Some admired Cicero because of his humble origins and subsequent rise in society. Unlike many Roman senators, Cicero’s familial origins were surprisingly inauspicious. His family had wealth but not status. Despite his humble origins in Arpinum, he rose to the top of the cursus honorum rapidly. For the newly emerging middle-class American, Cicero represented the model of a man who could rise above his circumstance of birth on the grounds of merit and through education, dedication, and his talent. Ministers, merchants, and especially lawyers were enamored with Cicero’s bourgeois virtues. John Adams consciously styled himself along the lines of Cicero, a kindred novus homo. In a letter in 1758, he discussed his excitement for his career as a lawyer, writing, “I find myself entering an unlimited Field. A Field in which Demosthenes, Cicero, and others of immortal Fame have exulted before me.” Patriots acted out Cicero’s role in the public sphere through their oratorical practices, pseudonyms on pamphlets, and conduct.
However, Cicero was not solely a role model; his political writings were greatly admired as well. Thomas Jefferson wrote that the Declaration of Independence’s authority rested upon the elementary books of public right, among which he included the writings of Aristotle, Locke, Sidney, and of course Cicero. Jefferson would also compliment Cicero as “the father of eloquence and philosophy.” John Adams—who might have been history’s greatest admirer of Cicero—wrote, “As all the ages of the world have not produced a greater statesman and philosopher united in the same character, his authority should have great weight.” Thinkers listed in common by Bernard Bailyn, Gordon Wood, and J. G. A. Pocock, such as Algernon Sidney, John Trenchard, Thomas Gordon, and Montesquieu, all share an intimate familiarity with both the life and writings of Cicero. Even if Cicero had no direct influence on a particular Founder, many of the authorities who did had themselves derived much from him.

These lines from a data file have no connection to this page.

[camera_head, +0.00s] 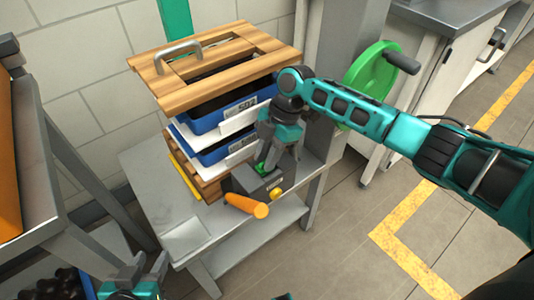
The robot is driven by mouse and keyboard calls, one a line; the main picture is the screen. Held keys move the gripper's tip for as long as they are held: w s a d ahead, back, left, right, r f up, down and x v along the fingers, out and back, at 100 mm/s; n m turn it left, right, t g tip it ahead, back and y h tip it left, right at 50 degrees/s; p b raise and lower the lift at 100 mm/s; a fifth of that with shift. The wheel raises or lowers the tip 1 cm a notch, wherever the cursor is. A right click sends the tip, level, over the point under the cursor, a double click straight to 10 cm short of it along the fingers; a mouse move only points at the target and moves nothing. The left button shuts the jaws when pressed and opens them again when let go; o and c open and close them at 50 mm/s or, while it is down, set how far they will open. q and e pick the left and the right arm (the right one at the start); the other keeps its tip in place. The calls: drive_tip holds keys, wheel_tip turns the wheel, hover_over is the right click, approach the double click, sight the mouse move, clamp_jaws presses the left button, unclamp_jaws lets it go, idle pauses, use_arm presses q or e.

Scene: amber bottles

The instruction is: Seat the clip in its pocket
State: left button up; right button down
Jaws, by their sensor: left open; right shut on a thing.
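My right gripper (268,163) points down over a grey block (258,184) on the metal table. It is shut on a small green piece (261,169), which looks like the clip, at the top of the block. The fingers partly cover the piece, and I cannot tell whether it sits in a pocket or just above one. The block has an orange handle (247,205) at its front and a yellow knob (276,194) at its right. My left gripper (146,272) is open and empty at the bottom left, low and well away from the block.
A stack of blue trays (205,112) with a wooden frame (215,62) and metal handle stands close behind the block. A green handwheel (368,85) is behind my right arm.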

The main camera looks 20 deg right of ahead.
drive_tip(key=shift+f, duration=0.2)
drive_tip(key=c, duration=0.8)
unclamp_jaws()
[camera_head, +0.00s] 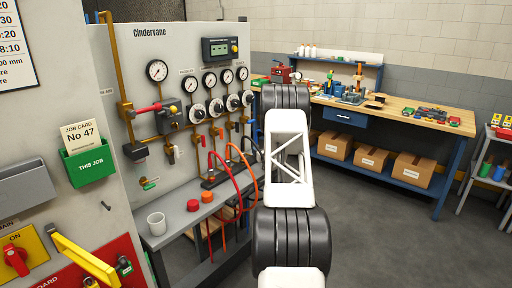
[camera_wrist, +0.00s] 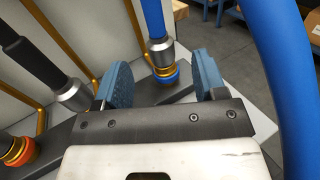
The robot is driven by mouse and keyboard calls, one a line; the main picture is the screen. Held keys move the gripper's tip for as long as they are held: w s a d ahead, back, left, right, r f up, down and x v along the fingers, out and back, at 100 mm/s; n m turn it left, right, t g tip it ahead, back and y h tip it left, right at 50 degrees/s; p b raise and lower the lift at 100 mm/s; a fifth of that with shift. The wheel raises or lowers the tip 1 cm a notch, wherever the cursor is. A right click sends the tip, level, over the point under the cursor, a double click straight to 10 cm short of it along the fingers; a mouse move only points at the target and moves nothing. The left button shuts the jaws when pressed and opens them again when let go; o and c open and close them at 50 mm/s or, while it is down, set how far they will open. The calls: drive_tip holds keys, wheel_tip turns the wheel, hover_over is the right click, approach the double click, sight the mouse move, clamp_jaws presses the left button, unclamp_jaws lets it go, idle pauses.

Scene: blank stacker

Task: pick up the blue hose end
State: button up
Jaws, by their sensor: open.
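The blue hose end shows in the wrist view as a grey metal collar (camera_wrist: 160,50) below a blue hose (camera_wrist: 154,18). It stands at a fitting with a blue ring (camera_wrist: 166,80) on a dark rail; I cannot tell how firmly they are joined. My gripper (camera_wrist: 160,70) is open, with one blue-padded finger on each side of the hose end in the picture. Contact is not visible, and depth is hard to judge. In the head view my arm hides the gripper and the blue hose end.
A black hose with a metal end (camera_wrist: 72,95) stands close to the left finger, with an orange-ringed fitting (camera_wrist: 18,150) at lower left. A thick blue hose loop (camera_wrist: 284,80) passes on the right. In the head view a red hose (camera_head: 222,166) arches near the panel (camera_head: 180,55).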

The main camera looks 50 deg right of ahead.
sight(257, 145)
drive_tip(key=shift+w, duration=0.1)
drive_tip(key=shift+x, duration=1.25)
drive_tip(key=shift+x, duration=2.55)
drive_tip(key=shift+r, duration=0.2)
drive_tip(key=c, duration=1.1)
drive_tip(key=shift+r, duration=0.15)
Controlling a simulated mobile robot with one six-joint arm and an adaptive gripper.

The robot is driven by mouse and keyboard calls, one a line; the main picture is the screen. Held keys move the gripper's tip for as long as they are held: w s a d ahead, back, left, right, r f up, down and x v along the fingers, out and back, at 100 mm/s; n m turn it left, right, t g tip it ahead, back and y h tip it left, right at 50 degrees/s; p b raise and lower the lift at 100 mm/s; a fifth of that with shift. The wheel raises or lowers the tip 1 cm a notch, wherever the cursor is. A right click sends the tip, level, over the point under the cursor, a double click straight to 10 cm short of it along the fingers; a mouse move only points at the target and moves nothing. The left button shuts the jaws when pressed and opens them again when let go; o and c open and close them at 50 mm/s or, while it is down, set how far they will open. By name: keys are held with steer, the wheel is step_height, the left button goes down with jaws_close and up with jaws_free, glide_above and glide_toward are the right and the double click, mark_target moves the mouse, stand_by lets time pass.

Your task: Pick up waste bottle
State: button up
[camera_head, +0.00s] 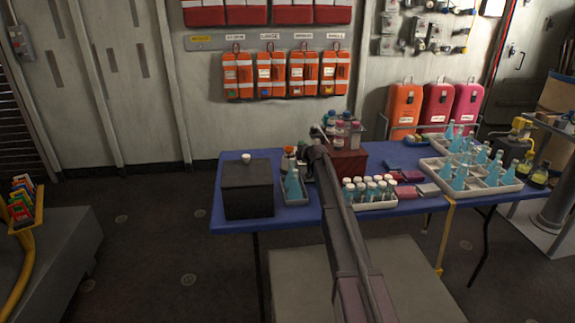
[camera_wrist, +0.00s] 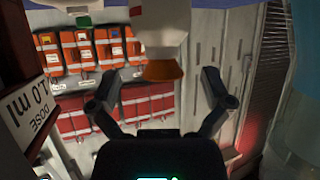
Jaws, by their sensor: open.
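A white bottle with an orange cap (camera_wrist: 163,70), which I take to be the waste bottle, shows upside down in the wrist view, between and beyond my fingertips. Its label cannot be read. In the head view, a small orange-topped item (camera_head: 289,151) at the back of the table, left of my arm's end, seems to be the same bottle. My gripper (camera_wrist: 161,80) is open and empty, its two fingers spread to either side of the cap. In the head view my arm hides most of the gripper.
A dark box (camera_head: 248,188) stands left on the blue table (camera_head: 228,226). Blue cones (camera_head: 293,184) in a tray stand close by. A dark red box (camera_head: 347,163) with bottles stands right of my arm. A rack of white-capped vials (camera_head: 369,190) lies in front.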

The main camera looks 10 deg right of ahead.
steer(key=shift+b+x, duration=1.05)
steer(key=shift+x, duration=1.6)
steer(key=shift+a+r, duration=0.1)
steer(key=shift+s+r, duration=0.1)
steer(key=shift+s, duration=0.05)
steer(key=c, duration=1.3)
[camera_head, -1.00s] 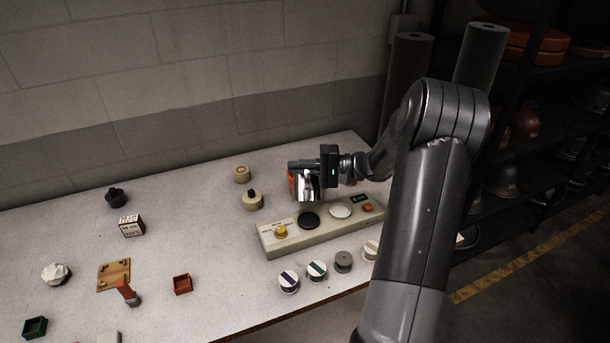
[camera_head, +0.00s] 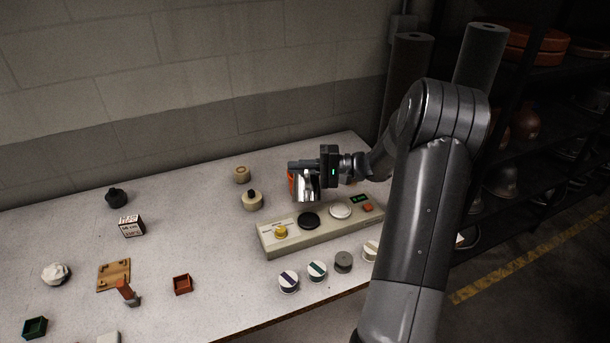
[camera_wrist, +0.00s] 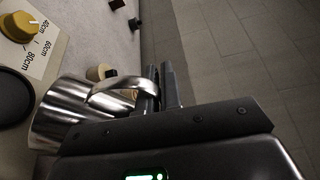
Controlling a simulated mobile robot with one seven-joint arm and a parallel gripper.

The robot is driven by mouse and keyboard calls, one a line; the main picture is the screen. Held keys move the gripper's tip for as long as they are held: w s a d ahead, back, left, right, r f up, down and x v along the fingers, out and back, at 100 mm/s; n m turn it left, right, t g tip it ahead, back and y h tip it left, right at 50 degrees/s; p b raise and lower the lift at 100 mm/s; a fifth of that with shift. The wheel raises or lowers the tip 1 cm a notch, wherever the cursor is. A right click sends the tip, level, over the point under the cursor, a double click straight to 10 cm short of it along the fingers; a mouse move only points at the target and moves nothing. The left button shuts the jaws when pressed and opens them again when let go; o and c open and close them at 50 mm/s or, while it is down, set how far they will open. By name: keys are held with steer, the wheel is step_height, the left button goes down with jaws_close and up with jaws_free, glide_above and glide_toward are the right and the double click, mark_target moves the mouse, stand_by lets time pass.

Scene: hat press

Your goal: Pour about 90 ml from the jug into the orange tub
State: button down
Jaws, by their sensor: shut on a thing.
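A shiny metal jug (camera_head: 308,188) hangs from my gripper (camera_wrist: 163,88) above the table, behind the long control panel. In the wrist view the jug (camera_wrist: 66,112) lies left of my fingers, which are shut on its handle. The jug's mouth and contents are hidden, and I cannot tell its exact tilt. An orange patch (camera_head: 291,182) shows at the jug's left edge in the head view. I cannot tell whether it is the orange tub. A small red-orange square box (camera_head: 182,284) stands open on the table, front left of the panel.
The panel (camera_head: 322,228) has a yellow knob, a dark and a white disc, and a red button. Several round tins (camera_head: 289,281) stand before it. Two tan round pieces (camera_head: 252,200) stand left of the jug. A green box (camera_head: 35,327) is at far left.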

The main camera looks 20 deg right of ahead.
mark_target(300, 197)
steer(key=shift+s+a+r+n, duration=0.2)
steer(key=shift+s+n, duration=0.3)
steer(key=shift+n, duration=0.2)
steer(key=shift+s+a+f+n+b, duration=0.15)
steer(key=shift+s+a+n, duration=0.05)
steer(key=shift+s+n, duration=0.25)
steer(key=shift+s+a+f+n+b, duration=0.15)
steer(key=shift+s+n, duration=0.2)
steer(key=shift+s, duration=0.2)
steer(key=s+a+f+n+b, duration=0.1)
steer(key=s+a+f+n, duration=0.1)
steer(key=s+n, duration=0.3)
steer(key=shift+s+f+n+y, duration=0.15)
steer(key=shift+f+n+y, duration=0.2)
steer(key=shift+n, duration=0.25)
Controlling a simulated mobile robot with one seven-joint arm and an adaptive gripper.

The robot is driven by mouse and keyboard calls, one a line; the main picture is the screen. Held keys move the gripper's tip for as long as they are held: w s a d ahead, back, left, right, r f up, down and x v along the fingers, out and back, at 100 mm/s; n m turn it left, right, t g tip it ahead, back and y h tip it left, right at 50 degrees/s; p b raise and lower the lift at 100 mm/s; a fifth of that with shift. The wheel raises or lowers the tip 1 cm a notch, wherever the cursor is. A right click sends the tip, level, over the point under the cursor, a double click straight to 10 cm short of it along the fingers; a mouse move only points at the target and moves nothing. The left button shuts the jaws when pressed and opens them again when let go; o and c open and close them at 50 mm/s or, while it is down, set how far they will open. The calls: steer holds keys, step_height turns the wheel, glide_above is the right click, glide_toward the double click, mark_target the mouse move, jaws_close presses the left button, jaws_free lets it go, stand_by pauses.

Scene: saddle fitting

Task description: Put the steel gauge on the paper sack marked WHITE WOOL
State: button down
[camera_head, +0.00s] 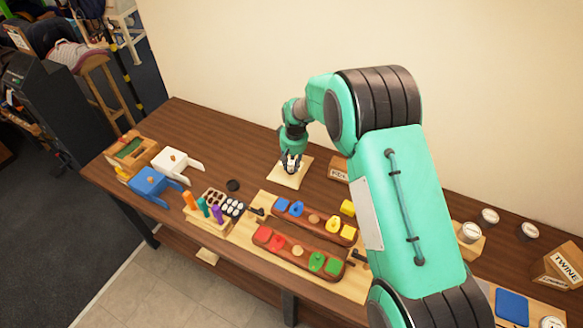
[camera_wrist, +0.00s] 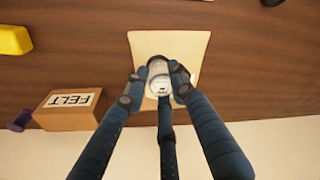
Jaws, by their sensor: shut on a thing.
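My gripper (camera_head: 291,163) is shut on a small round grey-and-white thing (camera_wrist: 159,68), which looks like the steel gauge. In the wrist view its fingers (camera_wrist: 158,78) close around it from several sides. The held thing is directly over a flat cream square (camera_head: 283,180), which also shows in the wrist view (camera_wrist: 189,44). I cannot tell whether it touches the square or hangs just above it. The square may be the paper sack, but no WHITE WOOL marking shows on it; my gripper and the held thing cover part of it.
A FELT box (camera_wrist: 72,108) stands close beside the square. Wooden boards with coloured blocks (camera_head: 298,250) lie in front, with a dark round disc (camera_head: 233,185) to the left. A TWINE box (camera_head: 560,266) is far right.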

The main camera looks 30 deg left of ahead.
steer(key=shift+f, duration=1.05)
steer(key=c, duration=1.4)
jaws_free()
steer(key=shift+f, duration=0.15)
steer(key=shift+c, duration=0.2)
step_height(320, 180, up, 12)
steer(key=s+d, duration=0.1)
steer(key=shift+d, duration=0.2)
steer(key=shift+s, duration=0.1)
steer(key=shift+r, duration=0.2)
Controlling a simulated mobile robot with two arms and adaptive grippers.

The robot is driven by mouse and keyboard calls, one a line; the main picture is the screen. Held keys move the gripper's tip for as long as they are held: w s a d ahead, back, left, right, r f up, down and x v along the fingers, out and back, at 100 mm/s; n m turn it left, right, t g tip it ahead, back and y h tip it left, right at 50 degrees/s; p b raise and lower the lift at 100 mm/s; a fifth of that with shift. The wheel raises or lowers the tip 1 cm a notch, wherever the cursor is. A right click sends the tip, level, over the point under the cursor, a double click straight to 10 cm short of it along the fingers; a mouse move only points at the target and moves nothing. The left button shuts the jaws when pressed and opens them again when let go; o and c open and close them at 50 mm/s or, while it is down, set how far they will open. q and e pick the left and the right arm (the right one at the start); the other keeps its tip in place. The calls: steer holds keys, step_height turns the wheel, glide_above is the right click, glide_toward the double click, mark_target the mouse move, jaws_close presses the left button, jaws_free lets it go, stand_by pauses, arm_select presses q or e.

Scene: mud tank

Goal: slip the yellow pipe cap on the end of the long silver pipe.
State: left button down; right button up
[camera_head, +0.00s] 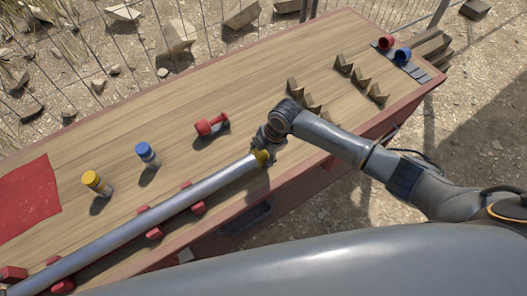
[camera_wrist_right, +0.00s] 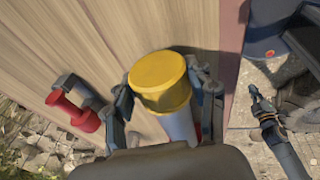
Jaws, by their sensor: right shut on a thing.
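The long silver pipe (camera_head: 150,214) lies in red holders along the table's near side. The yellow pipe cap (camera_head: 263,158) is at its right end, in line with it. My right gripper (camera_head: 268,146) is shut on the cap. In the right wrist view the yellow cap (camera_wrist_right: 160,78) sits between the fingers, with the silver pipe (camera_wrist_right: 181,127) directly below it. The cap appears to be over the pipe end; how deep it sits I cannot tell.
A red dumbbell-shaped object (camera_head: 211,125) lies behind the pipe. Yellow-topped (camera_head: 97,183) and blue-topped (camera_head: 147,155) cylinders stand farther left. Several brown blocks (camera_head: 343,65), a red cap (camera_head: 386,42) and a blue cap (camera_head: 403,55) are at the right.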

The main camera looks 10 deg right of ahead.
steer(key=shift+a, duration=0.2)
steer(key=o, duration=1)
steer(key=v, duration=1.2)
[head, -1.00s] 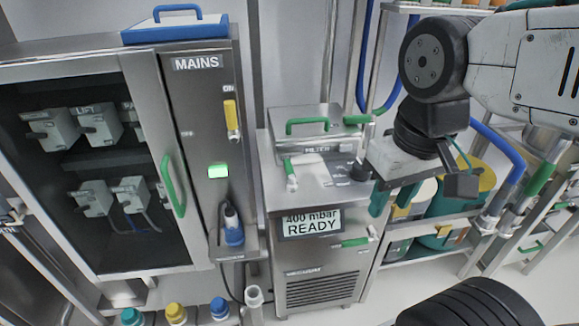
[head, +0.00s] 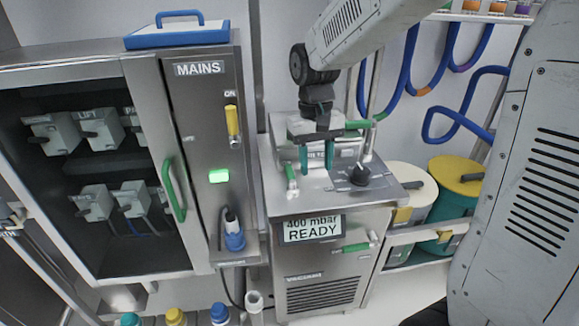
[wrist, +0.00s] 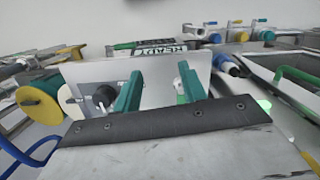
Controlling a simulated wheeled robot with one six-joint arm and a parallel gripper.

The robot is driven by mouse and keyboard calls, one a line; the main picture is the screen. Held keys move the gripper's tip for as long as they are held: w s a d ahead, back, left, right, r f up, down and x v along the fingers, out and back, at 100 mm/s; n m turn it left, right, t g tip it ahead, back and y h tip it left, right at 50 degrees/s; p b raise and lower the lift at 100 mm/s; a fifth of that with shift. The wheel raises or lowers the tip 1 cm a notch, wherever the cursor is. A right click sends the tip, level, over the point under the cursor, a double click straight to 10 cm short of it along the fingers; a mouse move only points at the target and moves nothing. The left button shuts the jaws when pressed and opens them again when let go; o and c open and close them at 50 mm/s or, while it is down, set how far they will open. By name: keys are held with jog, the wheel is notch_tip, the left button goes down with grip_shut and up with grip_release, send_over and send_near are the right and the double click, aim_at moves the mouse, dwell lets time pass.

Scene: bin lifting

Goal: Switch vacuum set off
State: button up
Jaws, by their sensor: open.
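The vacuum set (head: 325,262) is a steel cabinet in the middle of the head view. Its front display (head: 312,228) reads "400 mbar READY" and shows upside down in the wrist view (wrist: 162,49). A black rotary knob (head: 359,175) sits on the right of its top; the wrist view shows it left of my fingers (wrist: 104,95). A green-handled valve (head: 291,179) stands at the top's left edge. My gripper (head: 316,168) is open and empty, its green fingers pointing down above the top, between valve and knob.
The MAINS cabinet (head: 199,120) stands to the left, with a yellow switch (head: 232,121) and lit green lamp (head: 219,176). Drums with a yellow lid (head: 456,170) and a cream lid (head: 399,178) stand right on a shelf. Blue hoses (head: 455,112) hang behind.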

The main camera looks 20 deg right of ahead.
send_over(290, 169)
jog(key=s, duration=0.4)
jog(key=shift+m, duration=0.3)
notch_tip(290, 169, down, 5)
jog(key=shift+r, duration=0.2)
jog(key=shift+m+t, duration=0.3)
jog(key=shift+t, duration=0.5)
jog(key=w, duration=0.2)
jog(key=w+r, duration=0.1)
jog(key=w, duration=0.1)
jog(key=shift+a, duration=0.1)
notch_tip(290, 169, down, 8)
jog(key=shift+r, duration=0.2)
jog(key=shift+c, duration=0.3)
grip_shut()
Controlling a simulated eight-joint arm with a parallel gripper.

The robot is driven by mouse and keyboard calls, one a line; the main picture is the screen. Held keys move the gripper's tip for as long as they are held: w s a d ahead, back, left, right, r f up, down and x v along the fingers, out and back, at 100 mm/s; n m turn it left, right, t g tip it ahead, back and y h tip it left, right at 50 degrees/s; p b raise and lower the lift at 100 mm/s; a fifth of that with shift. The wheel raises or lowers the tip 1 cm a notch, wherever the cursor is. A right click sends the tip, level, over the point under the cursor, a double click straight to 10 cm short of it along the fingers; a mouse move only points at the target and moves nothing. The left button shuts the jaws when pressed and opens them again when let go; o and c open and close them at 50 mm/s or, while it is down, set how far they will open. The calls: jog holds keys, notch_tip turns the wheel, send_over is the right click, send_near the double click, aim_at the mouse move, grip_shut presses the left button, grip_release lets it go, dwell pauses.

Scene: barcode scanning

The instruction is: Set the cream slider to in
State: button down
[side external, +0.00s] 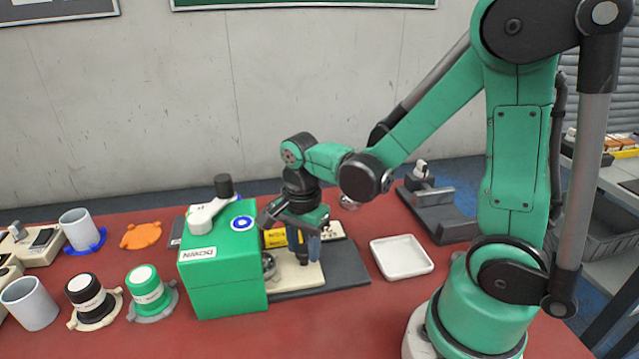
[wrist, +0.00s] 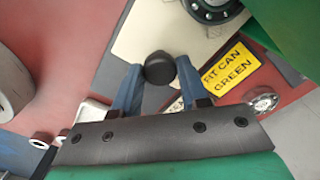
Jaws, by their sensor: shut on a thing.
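The cream slider (side external: 312,272) is a flat cream plate on a dark base beside the green machine (side external: 222,275). In the wrist view the cream plate (wrist: 139,40) carries a round black knob (wrist: 160,68). My gripper (wrist: 159,72) has its blue fingers on either side of this knob and is shut on it. In the side view my gripper (side external: 303,252) points down over the plate and hides most of the knob. A round metal fitting (side external: 268,266) stands at the plate's left end, against the machine.
A yellow label (wrist: 231,72) reads "FIT CAN GREEN". The machine has a lever (side external: 210,208) and blue button (side external: 242,223) on top. A black can (side external: 87,293) and green can (side external: 147,289) stand left.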

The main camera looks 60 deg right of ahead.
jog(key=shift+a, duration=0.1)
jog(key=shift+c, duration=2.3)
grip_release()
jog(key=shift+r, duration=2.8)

As well as a directly attributable influence evidenced by documented comments and writings, there is ample evidence of what might be considered indirect influence and a significant level thereof. Even if one could mount a case that the Founders did not directly engage with Cicero, his influence echoes through one of the most cited philosophers, John Locke. Secondly, John Adams and James Wilson, who were foremost authorities on political ideas, applied Ciceronian principles to their republicanism.
Locke is often considered the foremost influence on American Revolutionary political thought, and with good reason; his writings are ubiquitously cited by the Founders. However, at times the focus on Locke has obscured the influence of Cicero and the substantive intellectual debt that Locke owed to Cicero, from whom he borrowed extensively. Though Locke was not merely copying Cicero, he was developing what is fundamentally a Ciceronian philosophy.
Locke first encountered Cicero while he was attending Westminster as a boy and was quickly enamored with his style. He began quoting Cicero’s works in his letters to add a sense of style and wit. This habit of quoting Cicero followed him into his later writings; Locke used quotes from De Legibus and De Natura Deorum in both the epigraph of the Second Treatise and on the original cover of An Essay Concerning Human Understanding. This love of Cicero lasted for the remainder of Locke’s life. Perhaps the most compelling evidence of his admiration was his attempt to establish a chronology of Cicero’s life, an endeavor he undertook for only one other figure, Jesus Christ. By the time Locke had died, there were nine editions of Cicero’s De Officiis in his personal library; the only book that he owned more copies of was the Bible. In 1693 when he wrote Some Thoughts Concerning Education, which was intended to be a treatise on the education of gentlemen, he recommended that for children to learn moral conduct, they ought to be given two books, the Bible and Cicero’s De Officiis. Van A. Mobley has gone as far as to say that “Locke had something of a Cicero fetish.”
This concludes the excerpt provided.